3. BLUD sebagai Pelaksana
  • Bangun Unit PBJ BLUD yang Profesional dan Mandiri: Rekrutmen SDM bersertifikat LKPP, pelatihan berkelanjutan, dan sistem kerja yang terstandar mutlak diperlukan.
  • Penerapan ERP dan Integrasi Sistem Pelaporan: Untuk menghindari tumpang tindih administrasi dan mengakselerasi pengambilan keputusan, integrasi sistem keuangan, logistik, dan SPSE harus diwujudkan.
  • Perluas Penggunaan Kontrak Payung: Barang-barang rutin, obat-obatan, bahan laboratorium, hingga jasa kebersihan dan keamanan dapat dimasukkan dalam kontrak jangka panjang dengan skema call-off, yang terbukti menghemat biaya dan mempercepat waktu layanan.
  • Kembangkan Forum Vendor Lokal: BLUD bisa menjadi motor penggerak ekonomi lokal jika aktif membina vendor lokal untuk masuk ke e-katalog sektoral atau katalog lokal.
4. Asosiasi Profesi dan Akademisi
  • Fasilitasi Riset PBJ BLUD: Dunia akademik bisa menjadikan PBJ BLUD sebagai tema riset dan pengabdian masyarakat, menciptakan kebaruan (innovation) dalam prosedur, digitalisasi, dan sistem evaluasi kinerja pengadaan.
  • Bangun Komunitas Praktisi PBJ BLUD: Forum diskusi antar pengelola pengadaan BLUD bisa mendorong penyebaran praktik baik, pembelajaran dari kesalahan, serta akselerasi replikasi sistem yang berhasil.

C. Penutup Reflektif

Pada akhirnya, pengadaan oleh BLUD adalah cerminan kompleks dari reformasi keuangan daerah, desentralisasi layanan publik, dan tuntutan masyarakat atas layanan yang cepat, berkualitas, dan transparan. PBJ bukan hanya kegiatan administrasi atau belanja, tetapi bagian integral dari manajemen layanan masyarakat yang bertanggung jawab.

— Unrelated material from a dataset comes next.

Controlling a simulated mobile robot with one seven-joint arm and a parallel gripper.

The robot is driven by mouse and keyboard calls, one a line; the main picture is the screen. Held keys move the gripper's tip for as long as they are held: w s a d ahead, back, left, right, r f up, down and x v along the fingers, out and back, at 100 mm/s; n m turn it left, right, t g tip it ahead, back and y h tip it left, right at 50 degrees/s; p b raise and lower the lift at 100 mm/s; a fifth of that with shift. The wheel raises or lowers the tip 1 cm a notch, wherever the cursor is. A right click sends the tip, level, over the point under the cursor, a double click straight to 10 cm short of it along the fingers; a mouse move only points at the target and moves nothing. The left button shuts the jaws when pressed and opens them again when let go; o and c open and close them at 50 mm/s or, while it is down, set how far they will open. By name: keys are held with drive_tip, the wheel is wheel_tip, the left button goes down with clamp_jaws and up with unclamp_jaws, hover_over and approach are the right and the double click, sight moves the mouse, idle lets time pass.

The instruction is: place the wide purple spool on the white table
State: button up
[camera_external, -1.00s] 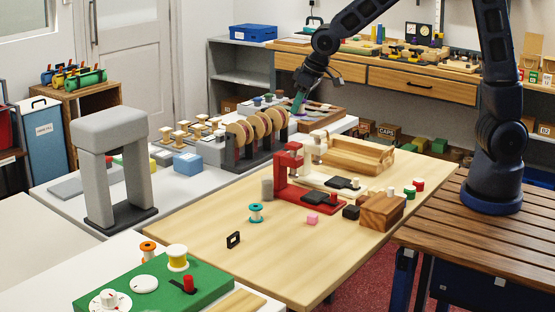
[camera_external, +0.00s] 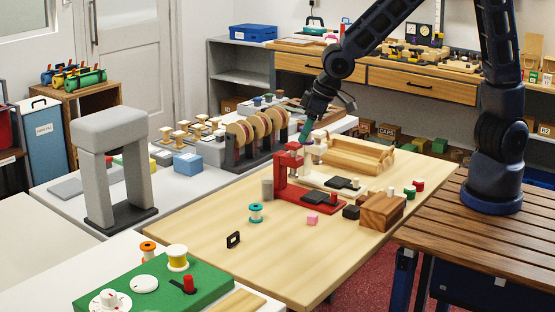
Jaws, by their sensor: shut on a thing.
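My gripper (camera_external: 305,132) is above the far part of the light wooden table, just behind the red press-like stand (camera_external: 286,168). It points down and is shut on a small thing. Green shows at the fingertips with a thin hint of purple below, in keeping with the purple spool, but its shape is too small to tell. The white table (camera_external: 62,205) runs behind the wooden table, left of my gripper. It carries a grey arch, a blue box and a rack of large discs.
A wooden tray (camera_external: 358,155) is right of my gripper. A green board (camera_external: 205,288) with spools lies front left.

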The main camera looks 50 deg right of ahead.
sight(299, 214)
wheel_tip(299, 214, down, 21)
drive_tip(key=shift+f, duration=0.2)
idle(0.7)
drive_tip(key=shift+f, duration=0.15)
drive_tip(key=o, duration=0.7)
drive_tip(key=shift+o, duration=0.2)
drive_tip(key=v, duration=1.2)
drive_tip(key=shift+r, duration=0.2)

Dengan pendekatan strategis yang terstruktur, keberanian berinovasi, dan sinergi antar pemangku kepentingan, tantangan PBJ oleh BLUD bukan hanya dapat diatasi, tapi justru dapat menjadi tonggak penting untuk memperkuat kepercayaan publik terhadap layanan kesehatan, transportasi, dan berbagai sektor pelayanan dasar lainnya di daerah.

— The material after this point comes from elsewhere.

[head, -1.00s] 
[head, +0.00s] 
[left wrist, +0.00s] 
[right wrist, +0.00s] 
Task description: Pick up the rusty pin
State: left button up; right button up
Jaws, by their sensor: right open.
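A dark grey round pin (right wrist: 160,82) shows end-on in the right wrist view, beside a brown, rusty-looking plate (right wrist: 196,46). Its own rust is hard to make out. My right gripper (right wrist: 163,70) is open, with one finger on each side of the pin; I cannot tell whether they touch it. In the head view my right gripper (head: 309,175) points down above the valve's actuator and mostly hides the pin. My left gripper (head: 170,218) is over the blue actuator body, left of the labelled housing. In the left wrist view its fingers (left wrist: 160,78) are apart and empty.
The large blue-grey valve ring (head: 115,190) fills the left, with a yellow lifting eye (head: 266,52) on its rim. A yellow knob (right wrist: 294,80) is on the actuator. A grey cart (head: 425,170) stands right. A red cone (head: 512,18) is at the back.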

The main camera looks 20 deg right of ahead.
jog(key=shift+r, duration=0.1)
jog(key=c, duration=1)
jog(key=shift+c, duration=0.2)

BLUD yang unggul dalam pengadaan akan menghasilkan bukan hanya efisiensi keuangan, tetapi juga transformasi pelayanan. Inilah saatnya pengadaan BLUD tak hanya dilihat dari sisi legalitas, tapi dari kontribusinya bagi kemanusiaan, kesejahteraan, dan keadilan sosial.